Problem requirements: Copy nothing but the lines below running from the line containing "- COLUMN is" through the line containing "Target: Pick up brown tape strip", both end lines included.

Records supplied:

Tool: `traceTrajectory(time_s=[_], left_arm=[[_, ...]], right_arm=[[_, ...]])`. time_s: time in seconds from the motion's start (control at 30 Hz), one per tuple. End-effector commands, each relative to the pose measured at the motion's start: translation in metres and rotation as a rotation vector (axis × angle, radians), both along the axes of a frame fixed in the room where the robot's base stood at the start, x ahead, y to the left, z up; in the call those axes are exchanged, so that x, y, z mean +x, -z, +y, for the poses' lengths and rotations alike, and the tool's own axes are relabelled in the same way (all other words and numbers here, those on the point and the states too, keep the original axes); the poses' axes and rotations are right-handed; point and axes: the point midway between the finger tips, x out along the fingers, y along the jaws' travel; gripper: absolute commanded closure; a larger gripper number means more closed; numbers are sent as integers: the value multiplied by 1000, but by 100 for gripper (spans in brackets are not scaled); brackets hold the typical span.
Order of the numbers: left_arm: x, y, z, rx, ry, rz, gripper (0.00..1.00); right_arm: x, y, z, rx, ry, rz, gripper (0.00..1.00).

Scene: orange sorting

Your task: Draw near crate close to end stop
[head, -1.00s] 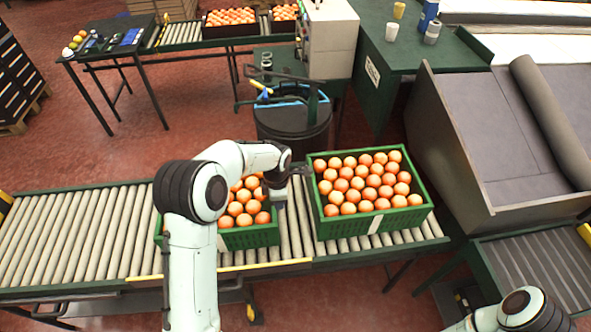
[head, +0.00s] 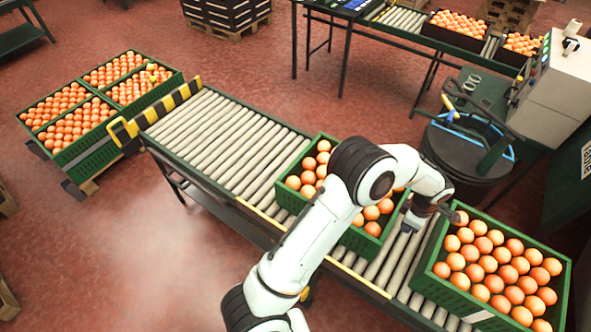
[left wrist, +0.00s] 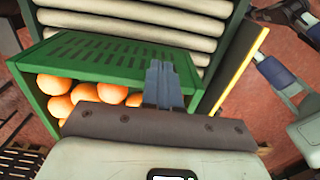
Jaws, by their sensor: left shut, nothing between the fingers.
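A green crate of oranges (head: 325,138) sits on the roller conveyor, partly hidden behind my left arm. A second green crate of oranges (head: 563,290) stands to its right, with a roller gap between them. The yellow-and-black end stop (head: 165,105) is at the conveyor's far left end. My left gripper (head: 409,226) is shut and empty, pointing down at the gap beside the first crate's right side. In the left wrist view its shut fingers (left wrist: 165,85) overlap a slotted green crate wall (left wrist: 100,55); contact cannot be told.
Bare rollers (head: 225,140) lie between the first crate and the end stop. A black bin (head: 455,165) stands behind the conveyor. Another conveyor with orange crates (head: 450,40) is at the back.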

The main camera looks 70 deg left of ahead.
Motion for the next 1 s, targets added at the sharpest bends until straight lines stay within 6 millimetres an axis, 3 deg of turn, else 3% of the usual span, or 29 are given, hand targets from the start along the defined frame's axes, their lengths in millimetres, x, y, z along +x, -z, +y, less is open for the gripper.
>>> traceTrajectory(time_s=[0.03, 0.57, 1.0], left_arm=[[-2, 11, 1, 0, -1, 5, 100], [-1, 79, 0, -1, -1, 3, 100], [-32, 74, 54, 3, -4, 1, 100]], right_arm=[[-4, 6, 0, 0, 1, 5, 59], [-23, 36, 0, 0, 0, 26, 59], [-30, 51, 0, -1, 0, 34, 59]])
* * *
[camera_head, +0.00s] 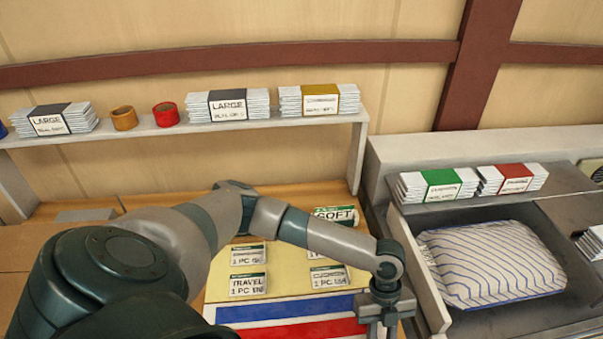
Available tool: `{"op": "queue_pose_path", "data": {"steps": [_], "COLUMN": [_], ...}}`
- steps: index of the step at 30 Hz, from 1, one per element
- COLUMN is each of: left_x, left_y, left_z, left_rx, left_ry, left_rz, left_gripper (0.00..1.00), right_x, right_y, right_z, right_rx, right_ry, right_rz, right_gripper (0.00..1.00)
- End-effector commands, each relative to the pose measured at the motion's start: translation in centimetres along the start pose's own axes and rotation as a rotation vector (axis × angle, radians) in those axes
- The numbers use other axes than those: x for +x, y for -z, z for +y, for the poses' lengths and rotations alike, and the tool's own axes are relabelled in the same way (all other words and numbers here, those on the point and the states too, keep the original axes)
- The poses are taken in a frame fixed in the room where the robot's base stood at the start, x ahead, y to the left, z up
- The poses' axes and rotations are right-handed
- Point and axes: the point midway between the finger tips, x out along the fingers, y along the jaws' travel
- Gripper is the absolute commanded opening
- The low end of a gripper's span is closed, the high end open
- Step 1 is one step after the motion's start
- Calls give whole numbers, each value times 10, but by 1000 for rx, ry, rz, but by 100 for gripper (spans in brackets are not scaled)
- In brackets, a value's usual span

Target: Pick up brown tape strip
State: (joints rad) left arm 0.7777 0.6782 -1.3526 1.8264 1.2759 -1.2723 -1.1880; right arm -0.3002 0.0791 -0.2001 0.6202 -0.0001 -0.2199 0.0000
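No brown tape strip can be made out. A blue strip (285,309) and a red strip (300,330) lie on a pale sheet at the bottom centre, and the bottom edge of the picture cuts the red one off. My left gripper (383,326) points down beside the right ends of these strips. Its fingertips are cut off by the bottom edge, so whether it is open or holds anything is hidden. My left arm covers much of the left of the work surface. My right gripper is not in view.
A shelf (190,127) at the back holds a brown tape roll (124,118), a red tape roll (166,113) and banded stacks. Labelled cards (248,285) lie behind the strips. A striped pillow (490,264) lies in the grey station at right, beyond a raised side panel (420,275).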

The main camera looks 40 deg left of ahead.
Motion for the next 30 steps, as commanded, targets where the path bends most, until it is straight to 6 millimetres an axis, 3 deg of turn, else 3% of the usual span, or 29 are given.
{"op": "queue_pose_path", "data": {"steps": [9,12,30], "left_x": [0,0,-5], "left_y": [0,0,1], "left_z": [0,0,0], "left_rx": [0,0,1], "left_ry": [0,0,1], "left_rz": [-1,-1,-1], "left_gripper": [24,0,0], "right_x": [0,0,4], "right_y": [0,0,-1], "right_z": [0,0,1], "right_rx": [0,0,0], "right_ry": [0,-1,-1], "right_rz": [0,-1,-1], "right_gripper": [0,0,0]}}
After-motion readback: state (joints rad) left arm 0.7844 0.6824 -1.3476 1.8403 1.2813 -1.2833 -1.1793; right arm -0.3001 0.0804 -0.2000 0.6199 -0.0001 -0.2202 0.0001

Task response:
- COLUMN is each of: left_x, left_y, left_z, left_rx, left_ry, left_rz, left_gripper (0.00..1.00), right_x, right_y, right_z, right_rx, right_ry, right_rz, right_gripper (0.00..1.00)
- End-effector commands, each relative to the pose measured at the motion's start: translation in centimetres along the start pose's own axes and rotation as a rotation vector (axis × angle, radians) in those axes
- The numbers use other axes than those: x for +x, y for -z, z for +y, for the poses' lengths and rotations alike, and the tool's own axes are relabelled in the same way (all other words and numbers here, those on the point and the states too, keep the original axes)
- The poses are taken in a frame fixed in the room where the robot's base stood at the start, x ahead, y to the left, z up
- The poses' axes and rotations are right-handed
- Point and axes: the point midway between the finger tips, x out along the fingers, y along the jaws' travel
- Gripper is the absolute commanded opening
- The low end of a gripper's span is closed, the high end open
- Step 1 is one step after the motion's start
- Calls give whole numbers, each value times 10, but by 1000 for rx, ry, rz, but by 100 for gripper (spans in brackets are not scaled)
- In brackets, a value's usual span

Target: Pick up brown tape strip

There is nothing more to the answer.